Who Am I?
Who Am I?
As a writer, I question a lot of things – especially if the information may fit my latest writing project. It seems to me that the folks who speak the loudest – often do that for no reason at all.
On the other hand, those individuals who have gentle, tentative speech are those who seem to know the great fundamental truths. I can’t wait to hear what they have to say.
I recall one freezing December afternoon when I had hired a friend’s son to drive me to Troy, New York, where my father lived. I had just worked 13 days straight – including reporting on the amateur pilots’ holly run to Tangier Island. My maiden flight piloted by Santa Claus, flying over the awesome and unearthly Eastern Shore landscape of marsh and wandering water paths.)

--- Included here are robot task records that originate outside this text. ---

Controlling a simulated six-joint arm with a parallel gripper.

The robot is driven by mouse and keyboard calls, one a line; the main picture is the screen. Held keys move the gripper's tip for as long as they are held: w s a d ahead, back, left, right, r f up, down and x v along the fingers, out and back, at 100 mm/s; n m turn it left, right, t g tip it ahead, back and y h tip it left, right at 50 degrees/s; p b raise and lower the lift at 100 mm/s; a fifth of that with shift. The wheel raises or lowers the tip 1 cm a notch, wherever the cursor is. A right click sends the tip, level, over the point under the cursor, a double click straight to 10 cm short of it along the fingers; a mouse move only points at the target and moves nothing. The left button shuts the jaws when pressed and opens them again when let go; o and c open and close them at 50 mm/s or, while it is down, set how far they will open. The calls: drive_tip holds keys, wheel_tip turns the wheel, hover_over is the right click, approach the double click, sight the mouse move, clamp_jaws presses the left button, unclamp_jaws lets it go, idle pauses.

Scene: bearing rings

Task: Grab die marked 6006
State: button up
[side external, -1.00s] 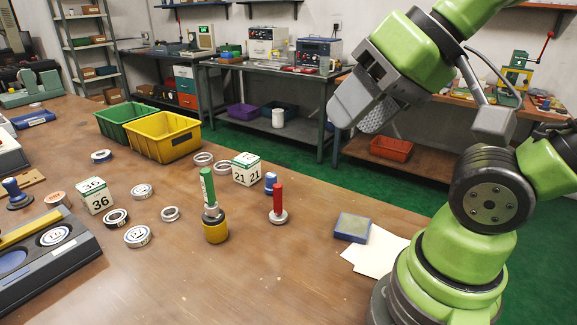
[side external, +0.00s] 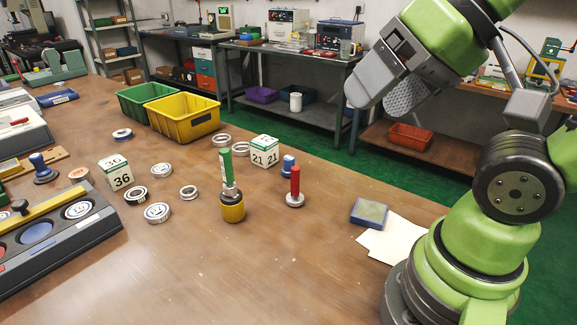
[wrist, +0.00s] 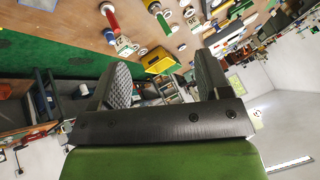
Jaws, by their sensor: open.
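Two white-and-green dice stand on the brown table. One die (side external: 264,151) reads 21, and the other die (side external: 117,174) reads 36. I can read no 6006 on either. In the wrist view the 21 die (wrist: 122,43) and the 36 die (wrist: 193,20) appear upside down near the top. My gripper (side external: 385,92) is raised well above the table's far right side, away from both dice. In the wrist view its two fingers (wrist: 165,82) are spread apart with nothing between them.
Upright green-handled (side external: 226,165) and red-handled (side external: 295,188) tools stand near the 21 die. Several bearing rings (side external: 158,212) lie around the dice. Yellow (side external: 185,118) and green (side external: 140,100) bins stand behind. A blue-grey block (side external: 369,213) lies right. The table's front middle is clear.

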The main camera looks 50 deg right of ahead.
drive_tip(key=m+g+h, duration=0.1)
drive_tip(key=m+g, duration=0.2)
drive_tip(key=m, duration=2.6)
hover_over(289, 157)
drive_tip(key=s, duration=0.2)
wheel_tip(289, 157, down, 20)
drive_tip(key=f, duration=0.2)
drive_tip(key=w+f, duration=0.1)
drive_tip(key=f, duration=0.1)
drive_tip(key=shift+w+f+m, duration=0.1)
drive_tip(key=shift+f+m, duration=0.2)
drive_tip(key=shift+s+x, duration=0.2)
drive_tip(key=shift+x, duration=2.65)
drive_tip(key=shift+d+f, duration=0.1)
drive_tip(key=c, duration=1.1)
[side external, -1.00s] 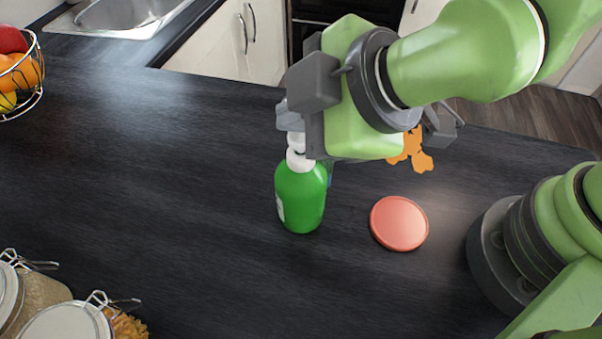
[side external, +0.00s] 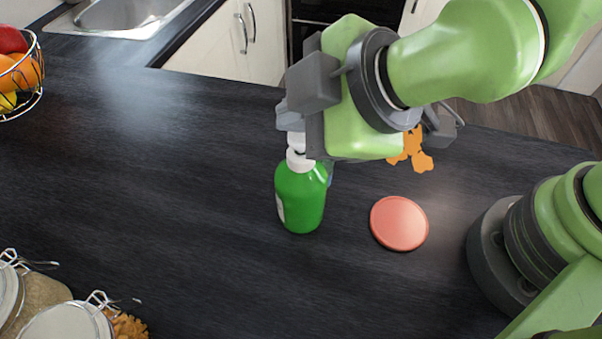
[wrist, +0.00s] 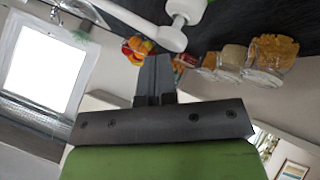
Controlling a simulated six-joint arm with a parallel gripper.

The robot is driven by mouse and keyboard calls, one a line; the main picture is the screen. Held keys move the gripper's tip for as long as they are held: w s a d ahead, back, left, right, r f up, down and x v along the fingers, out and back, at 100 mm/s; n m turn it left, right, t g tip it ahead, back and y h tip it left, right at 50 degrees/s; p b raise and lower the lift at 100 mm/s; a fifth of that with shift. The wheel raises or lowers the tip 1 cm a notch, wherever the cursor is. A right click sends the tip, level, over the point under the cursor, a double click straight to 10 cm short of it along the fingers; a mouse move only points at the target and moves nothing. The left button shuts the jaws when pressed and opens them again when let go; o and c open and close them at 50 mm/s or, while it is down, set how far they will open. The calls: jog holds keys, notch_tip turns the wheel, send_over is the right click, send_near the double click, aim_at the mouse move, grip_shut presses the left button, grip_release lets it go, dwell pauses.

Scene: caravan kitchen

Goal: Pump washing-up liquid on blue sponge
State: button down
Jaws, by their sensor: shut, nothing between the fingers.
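The green washing-up liquid bottle (side external: 300,200) stands upright on the dark worktop in the side external view, with a white pump head (side external: 299,160) on top. The white pump and its long nozzle (wrist: 150,26) also show at the top of the wrist view. My gripper (side external: 290,118) is shut and empty, with its fingers at the height of the pump top. In the wrist view the closed fingers (wrist: 155,64) appear just below the nozzle. I cannot tell whether they touch the pump. A sliver of blue (side external: 330,172), perhaps the sponge, shows behind the bottle; the rest is hidden.
A round red disc (side external: 399,223) lies right of the bottle. An orange flat shape (side external: 411,150) lies behind it, partly covered by my gripper. A wire fruit basket (side external: 22,75) stands far left and glass jars (side external: 65,320) at the front left.

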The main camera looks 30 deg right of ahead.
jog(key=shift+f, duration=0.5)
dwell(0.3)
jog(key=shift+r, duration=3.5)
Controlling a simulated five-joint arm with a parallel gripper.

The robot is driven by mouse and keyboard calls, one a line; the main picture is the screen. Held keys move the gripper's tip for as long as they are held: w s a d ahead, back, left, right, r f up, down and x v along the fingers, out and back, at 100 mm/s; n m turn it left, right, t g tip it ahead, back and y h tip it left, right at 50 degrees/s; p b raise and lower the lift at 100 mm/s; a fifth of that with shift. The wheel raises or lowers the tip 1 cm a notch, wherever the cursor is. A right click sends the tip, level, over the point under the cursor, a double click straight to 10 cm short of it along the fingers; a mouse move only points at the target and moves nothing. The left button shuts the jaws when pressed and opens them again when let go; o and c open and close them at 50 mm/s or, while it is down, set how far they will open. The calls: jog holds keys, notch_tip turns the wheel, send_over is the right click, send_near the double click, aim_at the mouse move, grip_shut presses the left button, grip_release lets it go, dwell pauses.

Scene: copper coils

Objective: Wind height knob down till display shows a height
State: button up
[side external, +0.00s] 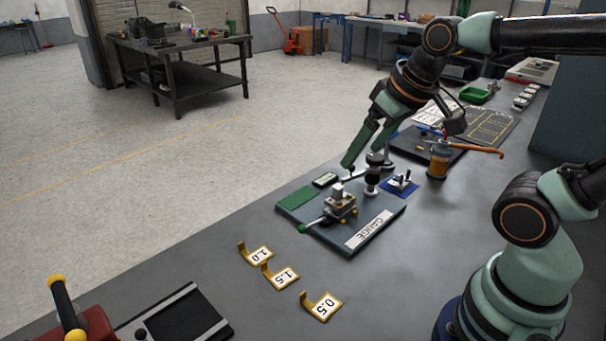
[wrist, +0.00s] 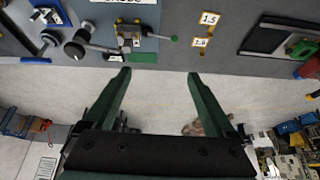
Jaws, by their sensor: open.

My father was surprised. And so after dinner at the best place in town (Pop’s treat), we had tea in his lady friend’s kitchen. “You know,” he began and squashed his tea bag on the saucer provided in the event he needed a second cup. “We’re Indians,” he finished as if this monumental fact was of no more count than the sun coming up.
I suddenly thought of the beads, beads I string and sell. The beads that remind me of church, of prayer, of the treasures wrapped in rainbows, of charms to the godly elements. “I wondered,” I said. “How much?”
“About half,” Dad reached for a petite-four from the box he’d ordered for his special girl and devoured it in one bite, his mild diabetes notwithstanding. He gave me that crooked impish grin.
“What tribe?” I wondered aloud.
“Mohawk,” my father nodded, done with the subject.
And then it was time to go home.
Years have passed and my father’s ashes were scattered on Fishing Baya decade gone. Still, every year my stories wax stronger, and my jewelry shows ever more clearly my native blood.
I am so grateful to know the sources of my life …. And for the mystery solved over mugs of tea with a father’s love.